UH: Das ist sogar höchst unvernünftig! Ich verstehe jeden Profi, dessen Berufsehre ein solches Risiko nicht zulässt. Aber da versuche ich halt einfach mal was Neues, wähle nicht die anspruchsvollsten Stücke und nehme einen gewissen 'Amateurbonus' in Anspruch. Eine beträchtliche Schwierigkeit sind ja die unterschiedlichen Fingergriffe und Mundlochgrössen, die oftmals fingerbrechenden Klappenanordnungen und die bei jedem Instrument anderen Intonationsprobleme. Aber das hält geistig fit. Schwierig ist für mich auch, das während 50 Jahren sorgsam gepflegte ‚Böhm-Vibrato’ abzulegen. Und am anspruchsvollsten ist natürlich die jeweils ‚richtige’ Interpretation der Musik aus vier Jahrhunderten. Für all dies habe ich in Liane Ehlich an der Scola Cantorum Basel eine höchst kompetente und liebevoll-hartnäckige Lehrmeisterin gefunden.

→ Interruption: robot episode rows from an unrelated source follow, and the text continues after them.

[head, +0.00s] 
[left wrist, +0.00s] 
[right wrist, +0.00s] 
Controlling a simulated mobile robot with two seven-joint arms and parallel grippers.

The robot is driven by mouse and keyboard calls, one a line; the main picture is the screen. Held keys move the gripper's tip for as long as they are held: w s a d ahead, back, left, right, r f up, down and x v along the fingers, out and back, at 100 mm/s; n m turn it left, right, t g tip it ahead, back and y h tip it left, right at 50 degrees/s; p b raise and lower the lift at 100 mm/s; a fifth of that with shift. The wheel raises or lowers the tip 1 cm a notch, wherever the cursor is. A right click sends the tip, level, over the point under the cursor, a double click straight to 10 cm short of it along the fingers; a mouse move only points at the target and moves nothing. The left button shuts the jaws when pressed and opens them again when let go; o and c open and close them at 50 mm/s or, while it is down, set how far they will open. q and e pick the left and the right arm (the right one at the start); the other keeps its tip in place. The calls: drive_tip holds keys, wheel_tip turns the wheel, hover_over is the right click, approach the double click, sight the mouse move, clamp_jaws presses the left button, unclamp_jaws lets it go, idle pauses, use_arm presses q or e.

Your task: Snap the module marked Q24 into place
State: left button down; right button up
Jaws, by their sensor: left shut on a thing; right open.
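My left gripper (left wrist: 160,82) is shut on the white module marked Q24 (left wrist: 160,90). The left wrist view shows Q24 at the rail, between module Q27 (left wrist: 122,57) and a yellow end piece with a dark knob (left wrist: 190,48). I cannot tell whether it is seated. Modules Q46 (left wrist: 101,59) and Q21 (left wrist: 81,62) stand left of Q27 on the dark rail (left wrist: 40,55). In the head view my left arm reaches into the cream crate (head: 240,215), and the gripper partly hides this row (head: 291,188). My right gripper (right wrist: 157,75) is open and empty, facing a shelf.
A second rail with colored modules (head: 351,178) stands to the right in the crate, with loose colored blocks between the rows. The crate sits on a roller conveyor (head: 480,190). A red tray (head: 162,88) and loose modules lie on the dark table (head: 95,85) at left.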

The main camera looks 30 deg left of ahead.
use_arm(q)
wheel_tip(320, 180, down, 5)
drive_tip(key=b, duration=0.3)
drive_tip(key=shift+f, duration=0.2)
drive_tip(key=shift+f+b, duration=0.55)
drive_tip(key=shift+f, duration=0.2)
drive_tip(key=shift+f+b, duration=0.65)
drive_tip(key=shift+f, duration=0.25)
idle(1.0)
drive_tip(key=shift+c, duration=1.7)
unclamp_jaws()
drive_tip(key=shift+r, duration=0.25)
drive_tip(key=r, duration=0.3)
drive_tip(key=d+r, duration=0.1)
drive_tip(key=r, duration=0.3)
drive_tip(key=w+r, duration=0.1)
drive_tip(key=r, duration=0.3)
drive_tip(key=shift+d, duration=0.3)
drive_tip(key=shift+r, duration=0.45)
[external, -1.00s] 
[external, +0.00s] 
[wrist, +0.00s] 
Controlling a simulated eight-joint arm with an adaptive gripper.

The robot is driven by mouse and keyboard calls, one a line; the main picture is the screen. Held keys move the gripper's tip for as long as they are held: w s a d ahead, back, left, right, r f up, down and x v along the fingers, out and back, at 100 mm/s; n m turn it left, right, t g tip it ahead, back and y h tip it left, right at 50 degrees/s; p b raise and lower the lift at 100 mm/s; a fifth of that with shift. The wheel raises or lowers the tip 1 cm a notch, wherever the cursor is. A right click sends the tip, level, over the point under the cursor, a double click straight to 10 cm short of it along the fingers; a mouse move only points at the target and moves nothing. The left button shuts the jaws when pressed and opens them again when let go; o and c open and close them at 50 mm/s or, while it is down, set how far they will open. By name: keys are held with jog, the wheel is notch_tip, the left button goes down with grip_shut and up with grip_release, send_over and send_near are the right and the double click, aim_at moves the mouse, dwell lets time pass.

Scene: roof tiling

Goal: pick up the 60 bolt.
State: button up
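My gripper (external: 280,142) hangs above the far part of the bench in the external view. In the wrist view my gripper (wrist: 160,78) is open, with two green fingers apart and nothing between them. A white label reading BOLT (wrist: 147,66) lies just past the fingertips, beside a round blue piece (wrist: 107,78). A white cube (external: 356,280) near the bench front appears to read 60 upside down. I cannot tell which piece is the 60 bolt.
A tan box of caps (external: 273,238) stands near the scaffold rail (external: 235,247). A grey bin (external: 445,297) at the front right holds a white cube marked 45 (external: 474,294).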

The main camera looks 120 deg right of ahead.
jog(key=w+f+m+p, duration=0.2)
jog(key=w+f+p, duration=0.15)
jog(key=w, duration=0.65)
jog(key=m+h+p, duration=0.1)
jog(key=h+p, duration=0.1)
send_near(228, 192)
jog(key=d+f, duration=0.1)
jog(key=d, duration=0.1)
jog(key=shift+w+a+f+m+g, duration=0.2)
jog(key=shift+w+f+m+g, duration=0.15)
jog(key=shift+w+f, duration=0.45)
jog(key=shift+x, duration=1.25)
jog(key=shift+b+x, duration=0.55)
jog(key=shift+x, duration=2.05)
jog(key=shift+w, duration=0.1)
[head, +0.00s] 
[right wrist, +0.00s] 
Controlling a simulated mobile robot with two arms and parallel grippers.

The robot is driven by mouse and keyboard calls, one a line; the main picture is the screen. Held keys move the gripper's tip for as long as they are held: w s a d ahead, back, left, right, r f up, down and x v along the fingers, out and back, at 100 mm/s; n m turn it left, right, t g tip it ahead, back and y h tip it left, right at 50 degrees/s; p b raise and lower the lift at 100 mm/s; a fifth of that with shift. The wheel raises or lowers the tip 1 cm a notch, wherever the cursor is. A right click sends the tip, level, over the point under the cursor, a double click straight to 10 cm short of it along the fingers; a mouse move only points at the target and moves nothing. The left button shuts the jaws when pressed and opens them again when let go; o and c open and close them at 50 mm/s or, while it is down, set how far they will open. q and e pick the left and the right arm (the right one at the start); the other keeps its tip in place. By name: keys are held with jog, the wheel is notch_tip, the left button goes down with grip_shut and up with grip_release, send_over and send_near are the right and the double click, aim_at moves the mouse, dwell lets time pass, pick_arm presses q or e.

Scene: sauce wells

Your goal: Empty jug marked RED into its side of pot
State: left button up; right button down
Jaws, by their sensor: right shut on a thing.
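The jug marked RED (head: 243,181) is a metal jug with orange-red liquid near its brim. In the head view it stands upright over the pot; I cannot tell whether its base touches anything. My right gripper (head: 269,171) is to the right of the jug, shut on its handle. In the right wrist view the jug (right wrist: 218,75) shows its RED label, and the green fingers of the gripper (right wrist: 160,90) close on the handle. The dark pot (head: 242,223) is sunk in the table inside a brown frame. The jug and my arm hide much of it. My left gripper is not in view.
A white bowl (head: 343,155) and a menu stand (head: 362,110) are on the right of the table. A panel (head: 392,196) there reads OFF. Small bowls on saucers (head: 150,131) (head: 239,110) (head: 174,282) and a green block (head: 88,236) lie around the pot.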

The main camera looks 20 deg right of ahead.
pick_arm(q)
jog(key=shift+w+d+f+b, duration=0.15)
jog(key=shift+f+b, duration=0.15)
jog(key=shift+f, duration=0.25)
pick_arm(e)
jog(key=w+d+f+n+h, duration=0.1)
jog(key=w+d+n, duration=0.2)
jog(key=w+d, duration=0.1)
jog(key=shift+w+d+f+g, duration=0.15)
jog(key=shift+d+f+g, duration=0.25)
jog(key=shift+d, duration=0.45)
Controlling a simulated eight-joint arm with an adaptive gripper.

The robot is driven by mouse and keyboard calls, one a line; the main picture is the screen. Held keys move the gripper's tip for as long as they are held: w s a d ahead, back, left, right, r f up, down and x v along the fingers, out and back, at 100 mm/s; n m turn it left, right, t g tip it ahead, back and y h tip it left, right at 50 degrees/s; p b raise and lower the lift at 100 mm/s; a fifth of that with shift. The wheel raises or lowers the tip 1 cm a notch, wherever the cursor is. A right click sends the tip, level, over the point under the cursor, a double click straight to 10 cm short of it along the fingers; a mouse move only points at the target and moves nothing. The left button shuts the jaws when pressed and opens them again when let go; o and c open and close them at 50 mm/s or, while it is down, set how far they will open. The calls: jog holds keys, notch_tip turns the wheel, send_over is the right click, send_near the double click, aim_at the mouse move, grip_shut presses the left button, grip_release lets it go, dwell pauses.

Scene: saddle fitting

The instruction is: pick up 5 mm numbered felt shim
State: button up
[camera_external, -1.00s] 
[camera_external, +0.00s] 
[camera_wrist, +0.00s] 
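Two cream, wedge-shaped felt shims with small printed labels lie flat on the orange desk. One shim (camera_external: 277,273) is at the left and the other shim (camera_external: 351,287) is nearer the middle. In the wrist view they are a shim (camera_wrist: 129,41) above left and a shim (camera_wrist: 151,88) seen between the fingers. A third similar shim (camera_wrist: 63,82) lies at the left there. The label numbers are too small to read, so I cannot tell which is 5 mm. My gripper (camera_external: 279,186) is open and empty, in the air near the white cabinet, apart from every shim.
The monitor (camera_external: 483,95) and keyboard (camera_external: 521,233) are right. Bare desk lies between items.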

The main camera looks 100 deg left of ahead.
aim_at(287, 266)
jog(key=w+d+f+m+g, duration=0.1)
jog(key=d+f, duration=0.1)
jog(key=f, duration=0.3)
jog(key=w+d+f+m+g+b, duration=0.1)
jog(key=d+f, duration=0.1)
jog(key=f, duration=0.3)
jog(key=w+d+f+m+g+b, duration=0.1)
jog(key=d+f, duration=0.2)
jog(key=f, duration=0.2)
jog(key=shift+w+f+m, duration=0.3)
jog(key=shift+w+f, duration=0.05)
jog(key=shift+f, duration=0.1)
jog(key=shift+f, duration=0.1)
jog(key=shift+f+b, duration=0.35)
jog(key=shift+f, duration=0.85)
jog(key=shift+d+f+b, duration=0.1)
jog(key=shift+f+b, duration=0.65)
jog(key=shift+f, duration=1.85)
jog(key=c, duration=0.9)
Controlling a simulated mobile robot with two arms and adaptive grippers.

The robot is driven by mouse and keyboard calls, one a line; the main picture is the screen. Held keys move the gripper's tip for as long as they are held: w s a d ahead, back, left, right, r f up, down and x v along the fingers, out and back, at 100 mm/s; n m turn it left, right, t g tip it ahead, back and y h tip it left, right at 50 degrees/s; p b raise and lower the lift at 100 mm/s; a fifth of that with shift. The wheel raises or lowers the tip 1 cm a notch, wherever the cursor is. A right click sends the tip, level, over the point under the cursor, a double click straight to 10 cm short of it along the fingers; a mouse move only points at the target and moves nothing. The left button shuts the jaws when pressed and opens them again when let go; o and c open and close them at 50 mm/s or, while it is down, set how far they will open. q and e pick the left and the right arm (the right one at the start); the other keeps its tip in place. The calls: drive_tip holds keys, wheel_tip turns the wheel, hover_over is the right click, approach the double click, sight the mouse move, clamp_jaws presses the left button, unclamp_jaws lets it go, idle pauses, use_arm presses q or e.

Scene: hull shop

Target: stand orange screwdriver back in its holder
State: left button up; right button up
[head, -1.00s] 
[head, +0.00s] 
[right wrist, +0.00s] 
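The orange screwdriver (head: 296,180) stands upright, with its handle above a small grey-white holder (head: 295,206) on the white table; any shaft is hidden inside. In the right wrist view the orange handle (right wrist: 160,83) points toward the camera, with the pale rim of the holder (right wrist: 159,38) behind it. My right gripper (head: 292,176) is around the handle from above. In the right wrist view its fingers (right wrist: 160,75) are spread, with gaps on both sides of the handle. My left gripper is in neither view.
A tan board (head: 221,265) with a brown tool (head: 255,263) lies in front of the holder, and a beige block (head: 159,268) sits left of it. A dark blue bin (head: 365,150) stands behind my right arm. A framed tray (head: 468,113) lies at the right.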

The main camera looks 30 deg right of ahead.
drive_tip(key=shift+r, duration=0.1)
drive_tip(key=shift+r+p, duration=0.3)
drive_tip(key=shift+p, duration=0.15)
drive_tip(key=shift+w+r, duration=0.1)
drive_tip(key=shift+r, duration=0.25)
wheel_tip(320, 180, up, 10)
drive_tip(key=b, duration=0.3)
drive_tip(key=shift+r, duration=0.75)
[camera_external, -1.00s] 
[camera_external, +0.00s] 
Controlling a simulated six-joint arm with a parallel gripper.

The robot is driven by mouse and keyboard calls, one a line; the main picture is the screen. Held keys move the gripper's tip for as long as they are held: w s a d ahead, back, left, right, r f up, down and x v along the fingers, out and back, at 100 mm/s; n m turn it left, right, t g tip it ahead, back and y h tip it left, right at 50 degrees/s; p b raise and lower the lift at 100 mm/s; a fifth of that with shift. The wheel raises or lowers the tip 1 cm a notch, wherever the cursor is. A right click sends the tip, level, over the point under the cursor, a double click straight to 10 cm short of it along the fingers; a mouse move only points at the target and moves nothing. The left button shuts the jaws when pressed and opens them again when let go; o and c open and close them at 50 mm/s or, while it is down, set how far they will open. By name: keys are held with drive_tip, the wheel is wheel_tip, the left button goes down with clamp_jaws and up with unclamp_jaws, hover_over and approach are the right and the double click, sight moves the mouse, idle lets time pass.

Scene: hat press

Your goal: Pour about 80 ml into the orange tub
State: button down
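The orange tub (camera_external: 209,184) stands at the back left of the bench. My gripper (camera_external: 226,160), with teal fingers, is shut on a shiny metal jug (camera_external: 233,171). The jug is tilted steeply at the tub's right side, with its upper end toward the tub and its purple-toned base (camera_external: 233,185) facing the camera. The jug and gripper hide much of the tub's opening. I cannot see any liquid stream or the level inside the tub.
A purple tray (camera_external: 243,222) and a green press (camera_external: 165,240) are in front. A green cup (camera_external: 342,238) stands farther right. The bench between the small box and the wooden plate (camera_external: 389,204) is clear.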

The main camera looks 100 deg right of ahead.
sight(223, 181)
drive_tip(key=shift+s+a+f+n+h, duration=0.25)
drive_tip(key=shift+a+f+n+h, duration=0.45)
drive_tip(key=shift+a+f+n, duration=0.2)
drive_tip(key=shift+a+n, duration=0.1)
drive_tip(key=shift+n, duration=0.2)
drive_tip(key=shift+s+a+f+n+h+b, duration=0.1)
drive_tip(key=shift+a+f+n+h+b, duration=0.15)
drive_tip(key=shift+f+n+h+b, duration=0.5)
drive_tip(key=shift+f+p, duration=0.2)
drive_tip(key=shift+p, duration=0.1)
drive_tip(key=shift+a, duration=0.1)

JF: Wie Dein Artikel ‚Schwegel, Zwerch und Schweitzerpfeiff. Eine kurze Geschichte der kurzen Flöte‘ zeigt, beschäftigst Du Dich auch mit den kulturhistorischen Aspekten der Flöteninstrumente. Wie bist Du ausgerechnet auf die Geschichte der Pfeifen gekommen?

UH: Ganz einfach, weil mich die Redaktorin des Schweiz. Tambouren- und Pfeiferverbandes angefragt hat. Bisher hegte ich keine besonderen Sympathien für diese schrillen Flötchen – wahrscheinlich habe ich zu lange und zu nahe bei den Fasnachtskellern in der Basler Innenstadt gewohnt. Aber die Arbeit an der Geschichte der Pfeife erwies sich als wirklich spannend, weil viel zerstreutes Material vorhanden ist, dieses aber bisher noch kaum zusammengetragen und populärwissenschaftlich dargestellt wurde.

JF: Wie kamst Du denn eigentlich zur GEFAM, und erst noch auf ihren Präsidentenstuhl?

UH: Auch das habe ich meiner Lehrerin Liane Ehlich zu verdanken. Sie drückte mir einfach mal ein GLAREANA-Heft und einen Anmeldezettel in die Hand. Die Jahresversammlung 2008 in Basel fand ich dann inhaltlich und menschlich so spannend, dass ich mich zur Mitarbeit im Vorstand bewegen liess. Und schwupps sass ich schon auf dem Thron. Du siehst, Vernunft ist offenbar wirklich nicht meine Stärke! Aber ich mache es gern, lerne viel und erlebe immer wieder spannende Begegnungen.